Fayette has 'edge' on other towns

8/26/2004
BY JANET ROMAKER
BLADE STAFF WRITER
Tom Spiess shows a map with dwellings and occupants to the Fulton County Commissioners.
Tom Spiess shows a map with dwellings and occupants to the Fulton County Commissioners.

FAYETTE - Mayor Anita Van Zile has an edge - the Fayette Edge.

"The Edge is comprised of site-specific advantages in Fayette that are not found in other locations," she told Fulton County commissioners recently at the annual town hall meeting with village officials in the Fayette Opera House.

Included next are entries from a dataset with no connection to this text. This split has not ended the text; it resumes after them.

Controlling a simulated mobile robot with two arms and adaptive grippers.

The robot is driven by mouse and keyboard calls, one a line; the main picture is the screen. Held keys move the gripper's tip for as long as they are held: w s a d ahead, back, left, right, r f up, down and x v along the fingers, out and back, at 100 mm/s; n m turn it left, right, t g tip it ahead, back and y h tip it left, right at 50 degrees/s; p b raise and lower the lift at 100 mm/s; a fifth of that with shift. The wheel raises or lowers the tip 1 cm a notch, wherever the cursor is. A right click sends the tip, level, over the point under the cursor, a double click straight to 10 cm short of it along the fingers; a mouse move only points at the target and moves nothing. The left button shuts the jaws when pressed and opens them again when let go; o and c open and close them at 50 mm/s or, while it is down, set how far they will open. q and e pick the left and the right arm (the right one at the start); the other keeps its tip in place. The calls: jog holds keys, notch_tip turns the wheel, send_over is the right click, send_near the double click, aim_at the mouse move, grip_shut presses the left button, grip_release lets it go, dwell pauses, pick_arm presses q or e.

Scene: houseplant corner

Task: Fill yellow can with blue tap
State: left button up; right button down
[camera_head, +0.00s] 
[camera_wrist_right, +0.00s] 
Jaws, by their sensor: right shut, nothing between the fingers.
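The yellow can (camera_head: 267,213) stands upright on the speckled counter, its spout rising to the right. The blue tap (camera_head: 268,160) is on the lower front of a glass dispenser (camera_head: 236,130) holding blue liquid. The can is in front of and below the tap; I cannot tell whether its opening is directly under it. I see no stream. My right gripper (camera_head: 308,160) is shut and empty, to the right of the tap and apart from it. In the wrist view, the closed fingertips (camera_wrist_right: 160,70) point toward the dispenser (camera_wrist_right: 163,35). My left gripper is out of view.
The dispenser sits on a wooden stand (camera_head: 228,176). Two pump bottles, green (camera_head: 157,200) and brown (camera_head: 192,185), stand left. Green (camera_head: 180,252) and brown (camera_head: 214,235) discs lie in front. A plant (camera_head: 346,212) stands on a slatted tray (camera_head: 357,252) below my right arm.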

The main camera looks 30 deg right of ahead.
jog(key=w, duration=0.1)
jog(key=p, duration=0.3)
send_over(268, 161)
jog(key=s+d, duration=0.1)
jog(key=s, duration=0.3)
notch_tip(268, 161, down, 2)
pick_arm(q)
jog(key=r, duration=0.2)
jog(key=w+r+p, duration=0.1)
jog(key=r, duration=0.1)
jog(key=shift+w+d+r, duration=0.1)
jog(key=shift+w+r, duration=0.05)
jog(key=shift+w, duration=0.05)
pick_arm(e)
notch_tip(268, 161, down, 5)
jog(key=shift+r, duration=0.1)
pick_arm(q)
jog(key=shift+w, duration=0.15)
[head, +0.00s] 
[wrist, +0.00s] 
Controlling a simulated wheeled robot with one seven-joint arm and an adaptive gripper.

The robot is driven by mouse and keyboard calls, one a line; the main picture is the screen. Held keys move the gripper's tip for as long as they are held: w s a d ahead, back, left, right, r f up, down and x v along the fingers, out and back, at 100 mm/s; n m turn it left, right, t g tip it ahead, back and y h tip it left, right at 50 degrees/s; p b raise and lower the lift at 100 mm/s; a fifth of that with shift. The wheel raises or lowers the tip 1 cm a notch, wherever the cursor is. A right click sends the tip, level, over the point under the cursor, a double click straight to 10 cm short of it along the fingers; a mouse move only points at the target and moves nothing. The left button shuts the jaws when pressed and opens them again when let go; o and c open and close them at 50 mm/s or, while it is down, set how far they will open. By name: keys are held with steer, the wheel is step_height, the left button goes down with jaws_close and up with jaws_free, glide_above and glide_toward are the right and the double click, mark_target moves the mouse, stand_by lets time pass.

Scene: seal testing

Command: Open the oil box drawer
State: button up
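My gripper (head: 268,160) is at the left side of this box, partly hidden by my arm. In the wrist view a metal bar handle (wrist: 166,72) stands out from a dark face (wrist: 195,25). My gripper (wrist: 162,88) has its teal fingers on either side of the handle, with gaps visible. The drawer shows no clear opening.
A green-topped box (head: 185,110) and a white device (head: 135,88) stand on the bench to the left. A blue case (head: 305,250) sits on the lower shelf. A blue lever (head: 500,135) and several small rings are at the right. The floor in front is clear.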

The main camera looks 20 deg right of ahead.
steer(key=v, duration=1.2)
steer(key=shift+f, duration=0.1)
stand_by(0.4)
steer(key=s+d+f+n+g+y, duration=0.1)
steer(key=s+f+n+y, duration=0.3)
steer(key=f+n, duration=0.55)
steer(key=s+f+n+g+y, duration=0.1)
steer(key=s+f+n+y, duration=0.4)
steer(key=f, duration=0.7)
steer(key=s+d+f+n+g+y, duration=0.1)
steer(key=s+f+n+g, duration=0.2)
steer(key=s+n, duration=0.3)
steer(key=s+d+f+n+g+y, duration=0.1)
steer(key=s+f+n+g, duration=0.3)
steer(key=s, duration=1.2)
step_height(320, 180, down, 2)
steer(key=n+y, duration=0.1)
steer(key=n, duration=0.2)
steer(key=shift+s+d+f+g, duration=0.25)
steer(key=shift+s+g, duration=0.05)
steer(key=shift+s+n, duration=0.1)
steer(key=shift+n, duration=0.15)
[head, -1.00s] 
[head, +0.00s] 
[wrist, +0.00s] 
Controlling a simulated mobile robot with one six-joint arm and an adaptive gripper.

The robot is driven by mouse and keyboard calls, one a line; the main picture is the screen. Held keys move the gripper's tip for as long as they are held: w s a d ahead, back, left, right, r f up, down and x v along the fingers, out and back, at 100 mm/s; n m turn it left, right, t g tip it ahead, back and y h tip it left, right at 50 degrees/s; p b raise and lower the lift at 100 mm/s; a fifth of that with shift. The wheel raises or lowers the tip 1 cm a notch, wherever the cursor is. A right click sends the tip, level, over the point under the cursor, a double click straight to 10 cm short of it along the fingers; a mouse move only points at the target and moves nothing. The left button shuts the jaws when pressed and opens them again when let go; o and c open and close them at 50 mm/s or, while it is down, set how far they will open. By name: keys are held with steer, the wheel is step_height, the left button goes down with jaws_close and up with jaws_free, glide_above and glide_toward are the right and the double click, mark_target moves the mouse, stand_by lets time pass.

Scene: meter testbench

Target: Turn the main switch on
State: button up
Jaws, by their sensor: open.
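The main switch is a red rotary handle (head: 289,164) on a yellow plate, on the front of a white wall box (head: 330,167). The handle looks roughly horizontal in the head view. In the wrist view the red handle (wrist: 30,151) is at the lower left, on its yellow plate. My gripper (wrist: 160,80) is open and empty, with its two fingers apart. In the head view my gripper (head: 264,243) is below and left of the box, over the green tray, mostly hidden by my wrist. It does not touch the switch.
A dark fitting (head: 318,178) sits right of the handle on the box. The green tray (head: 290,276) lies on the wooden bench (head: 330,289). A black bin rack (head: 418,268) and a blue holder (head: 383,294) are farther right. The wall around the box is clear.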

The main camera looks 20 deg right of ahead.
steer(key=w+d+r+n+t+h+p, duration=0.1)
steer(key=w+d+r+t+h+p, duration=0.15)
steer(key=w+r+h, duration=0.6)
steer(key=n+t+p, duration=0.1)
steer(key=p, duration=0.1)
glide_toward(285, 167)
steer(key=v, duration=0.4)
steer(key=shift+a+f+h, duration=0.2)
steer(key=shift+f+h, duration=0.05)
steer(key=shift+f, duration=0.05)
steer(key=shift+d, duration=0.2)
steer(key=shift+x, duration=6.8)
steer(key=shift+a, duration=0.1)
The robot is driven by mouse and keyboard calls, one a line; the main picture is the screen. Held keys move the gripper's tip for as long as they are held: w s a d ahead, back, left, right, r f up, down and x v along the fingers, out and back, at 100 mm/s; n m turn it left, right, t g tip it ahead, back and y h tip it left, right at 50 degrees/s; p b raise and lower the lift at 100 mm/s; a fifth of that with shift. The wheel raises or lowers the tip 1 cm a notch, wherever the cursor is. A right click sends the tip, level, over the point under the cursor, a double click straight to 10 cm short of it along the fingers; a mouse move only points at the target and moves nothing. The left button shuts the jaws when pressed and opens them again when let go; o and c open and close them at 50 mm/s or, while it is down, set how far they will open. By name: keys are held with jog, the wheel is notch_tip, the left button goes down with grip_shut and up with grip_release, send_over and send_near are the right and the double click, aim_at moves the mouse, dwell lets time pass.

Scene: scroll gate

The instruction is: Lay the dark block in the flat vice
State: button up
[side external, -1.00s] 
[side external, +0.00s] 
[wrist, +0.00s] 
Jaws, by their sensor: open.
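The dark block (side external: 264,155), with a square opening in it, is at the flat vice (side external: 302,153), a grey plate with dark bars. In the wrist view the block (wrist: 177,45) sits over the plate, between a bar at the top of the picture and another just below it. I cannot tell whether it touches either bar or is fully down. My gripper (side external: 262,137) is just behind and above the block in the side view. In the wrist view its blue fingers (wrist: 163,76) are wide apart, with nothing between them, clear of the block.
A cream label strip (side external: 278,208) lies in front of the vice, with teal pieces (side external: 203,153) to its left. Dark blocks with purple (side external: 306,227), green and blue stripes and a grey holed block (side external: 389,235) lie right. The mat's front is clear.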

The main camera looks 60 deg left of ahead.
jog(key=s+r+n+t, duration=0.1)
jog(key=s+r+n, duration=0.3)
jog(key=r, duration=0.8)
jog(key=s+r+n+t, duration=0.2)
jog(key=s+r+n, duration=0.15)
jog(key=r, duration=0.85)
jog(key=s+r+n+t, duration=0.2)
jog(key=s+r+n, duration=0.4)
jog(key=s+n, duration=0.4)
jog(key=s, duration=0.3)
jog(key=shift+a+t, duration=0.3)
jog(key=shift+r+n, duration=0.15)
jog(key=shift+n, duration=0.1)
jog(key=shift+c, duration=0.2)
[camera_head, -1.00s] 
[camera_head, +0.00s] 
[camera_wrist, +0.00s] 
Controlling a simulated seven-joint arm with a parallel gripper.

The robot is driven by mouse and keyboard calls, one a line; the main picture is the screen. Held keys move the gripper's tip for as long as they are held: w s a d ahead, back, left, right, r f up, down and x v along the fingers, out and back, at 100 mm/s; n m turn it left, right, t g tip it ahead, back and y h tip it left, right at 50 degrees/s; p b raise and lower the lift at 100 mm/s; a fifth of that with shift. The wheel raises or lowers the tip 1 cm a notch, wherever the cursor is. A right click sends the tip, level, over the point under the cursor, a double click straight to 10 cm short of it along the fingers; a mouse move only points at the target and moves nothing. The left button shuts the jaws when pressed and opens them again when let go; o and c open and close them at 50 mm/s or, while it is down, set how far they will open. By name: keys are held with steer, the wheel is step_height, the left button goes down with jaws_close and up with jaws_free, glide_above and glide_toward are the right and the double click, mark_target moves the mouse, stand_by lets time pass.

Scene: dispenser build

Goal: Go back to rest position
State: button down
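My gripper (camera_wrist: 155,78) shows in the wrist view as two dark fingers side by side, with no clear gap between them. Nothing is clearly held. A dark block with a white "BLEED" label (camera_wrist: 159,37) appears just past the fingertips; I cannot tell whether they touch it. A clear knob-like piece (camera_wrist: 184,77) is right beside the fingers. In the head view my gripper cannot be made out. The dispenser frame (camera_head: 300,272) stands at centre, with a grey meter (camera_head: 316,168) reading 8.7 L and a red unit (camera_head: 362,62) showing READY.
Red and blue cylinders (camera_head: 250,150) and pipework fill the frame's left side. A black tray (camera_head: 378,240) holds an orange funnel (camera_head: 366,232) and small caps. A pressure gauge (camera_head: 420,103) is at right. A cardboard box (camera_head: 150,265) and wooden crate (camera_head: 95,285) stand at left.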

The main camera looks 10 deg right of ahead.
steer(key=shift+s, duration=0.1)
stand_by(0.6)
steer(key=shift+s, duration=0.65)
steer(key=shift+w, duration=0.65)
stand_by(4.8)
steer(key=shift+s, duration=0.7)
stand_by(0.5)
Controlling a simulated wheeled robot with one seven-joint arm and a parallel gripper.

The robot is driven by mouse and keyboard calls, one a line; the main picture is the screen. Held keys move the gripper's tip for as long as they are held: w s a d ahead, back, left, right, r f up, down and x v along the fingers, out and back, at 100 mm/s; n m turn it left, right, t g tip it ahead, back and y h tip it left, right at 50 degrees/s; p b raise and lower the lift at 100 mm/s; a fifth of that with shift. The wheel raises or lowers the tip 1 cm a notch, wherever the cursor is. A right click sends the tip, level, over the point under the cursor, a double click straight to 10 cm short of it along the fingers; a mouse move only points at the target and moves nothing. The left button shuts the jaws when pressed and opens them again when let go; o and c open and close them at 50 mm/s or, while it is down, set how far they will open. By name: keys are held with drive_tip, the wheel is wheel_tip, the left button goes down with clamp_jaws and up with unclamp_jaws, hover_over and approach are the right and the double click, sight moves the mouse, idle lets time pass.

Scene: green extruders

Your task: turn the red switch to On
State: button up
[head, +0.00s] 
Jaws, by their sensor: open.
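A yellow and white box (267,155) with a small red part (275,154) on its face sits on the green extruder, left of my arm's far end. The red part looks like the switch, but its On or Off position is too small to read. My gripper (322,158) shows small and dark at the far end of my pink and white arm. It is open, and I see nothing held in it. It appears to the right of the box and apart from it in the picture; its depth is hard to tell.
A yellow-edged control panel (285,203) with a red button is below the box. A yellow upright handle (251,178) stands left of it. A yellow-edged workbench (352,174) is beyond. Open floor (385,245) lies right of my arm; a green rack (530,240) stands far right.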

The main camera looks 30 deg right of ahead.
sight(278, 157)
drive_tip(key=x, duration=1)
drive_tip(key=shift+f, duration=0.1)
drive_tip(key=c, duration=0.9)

The meeting is a time for residents and village officials to bring up concerns, problems and praise to county commissioners.

One site-specific advantage, the mayor said, is location - the village is the only community in northwest Ohio at national crossroads, with U.S. 20 representing the town's coast-to-coast link and with U.S. 127 as the border-to-border connection. In addition, it is at the easternmost edge of the Corn Belt where "agricultural commodities can be fabricated into food products that fuel the appetites of North America's eastern seaboard population base."

Mrs. Van Zile noted that thousands of tourists travel through Fayette each year, and Michigan's industrial and agricultural products reach their first east-west highway only 1.5 miles into Ohio "right here in Fayette."

"In short, Fayette has quietly appeared on the radar screen of many forward thinkers, and regional planners," Mrs. Van Zile told commissioners.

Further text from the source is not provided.